**Supplied information**
= = = = = = =
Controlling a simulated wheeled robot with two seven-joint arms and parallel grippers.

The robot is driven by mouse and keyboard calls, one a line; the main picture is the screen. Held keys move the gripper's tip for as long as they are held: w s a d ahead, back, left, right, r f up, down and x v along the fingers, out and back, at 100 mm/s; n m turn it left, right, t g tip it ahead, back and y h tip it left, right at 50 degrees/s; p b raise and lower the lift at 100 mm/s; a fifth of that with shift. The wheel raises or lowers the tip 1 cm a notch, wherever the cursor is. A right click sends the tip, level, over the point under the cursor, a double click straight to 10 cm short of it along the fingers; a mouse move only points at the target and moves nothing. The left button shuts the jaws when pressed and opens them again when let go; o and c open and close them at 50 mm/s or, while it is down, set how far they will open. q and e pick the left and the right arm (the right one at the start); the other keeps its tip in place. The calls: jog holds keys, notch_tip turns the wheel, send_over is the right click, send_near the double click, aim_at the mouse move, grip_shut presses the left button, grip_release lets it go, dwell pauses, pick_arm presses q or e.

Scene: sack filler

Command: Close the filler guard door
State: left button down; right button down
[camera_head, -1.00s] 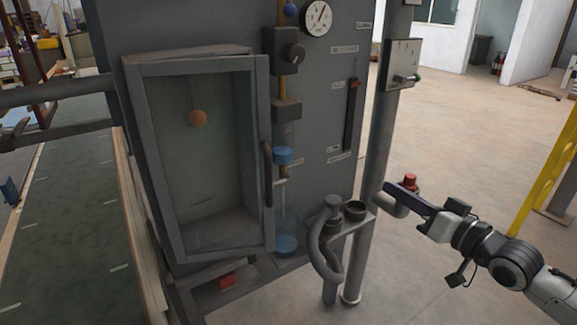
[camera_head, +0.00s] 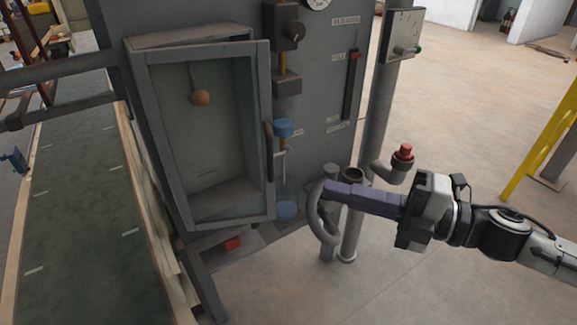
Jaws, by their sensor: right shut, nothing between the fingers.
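The filler guard door (camera_head: 262,95) is a grey framed panel with a glazed middle on the front of the grey filler cabinet. It stands slightly ajar, its frame apart from the housing along the top. A dark vertical handle (camera_head: 269,152) is on its right edge. An orange ball (camera_head: 201,97) shows through the pane. My right gripper (camera_head: 328,191) is shut and empty, with its purple-grey fingers pointing left. In the picture it overlaps the curved grey pipe, right of and below the door handle; I cannot tell whether it touches the pipe. My left gripper is not in view.
A curved grey pipe (camera_head: 316,222) and a post (camera_head: 379,110) with a switch box (camera_head: 403,36) stand right of the door. A red button (camera_head: 404,152) sits on a bracket. A conveyor (camera_head: 85,220) runs at left. Open floor lies at right.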

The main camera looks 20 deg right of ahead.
= = = = = = =
**Work to complete**
Your task is to repeat exactly the lines from the one containing "Scene: sack filler" through the end of the material, both included, and only those, without pictures.

**Answer below**
Scene: sack filler

Command: Close the filler guard door
State: left button down; right button down
[camera_head, -1.00s] 
[camera_head, +0.00s] 
Jaws, by their sensor: right shut, nothing between the fingers.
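The filler guard door (camera_head: 262,95) is a grey framed panel with a glazed middle on the front of the grey filler cabinet. It stands slightly ajar, its frame apart from the housing along the top. A dark vertical handle (camera_head: 269,152) is on its right edge. An orange ball (camera_head: 201,97) shows through the pane. My right gripper (camera_head: 328,191) is shut and empty, with its purple-grey fingers pointing left. In the picture it overlaps the curved grey pipe, right of and below the door handle; I cannot tell whether it touches the pipe. My left gripper is not in view.
A curved grey pipe (camera_head: 316,222) and a post (camera_head: 379,110) with a switch box (camera_head: 403,36) stand right of the door. A red button (camera_head: 404,152) sits on a bracket. A conveyor (camera_head: 85,220) runs at left. Open floor lies at right.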

The main camera looks 20 deg right of ahead.

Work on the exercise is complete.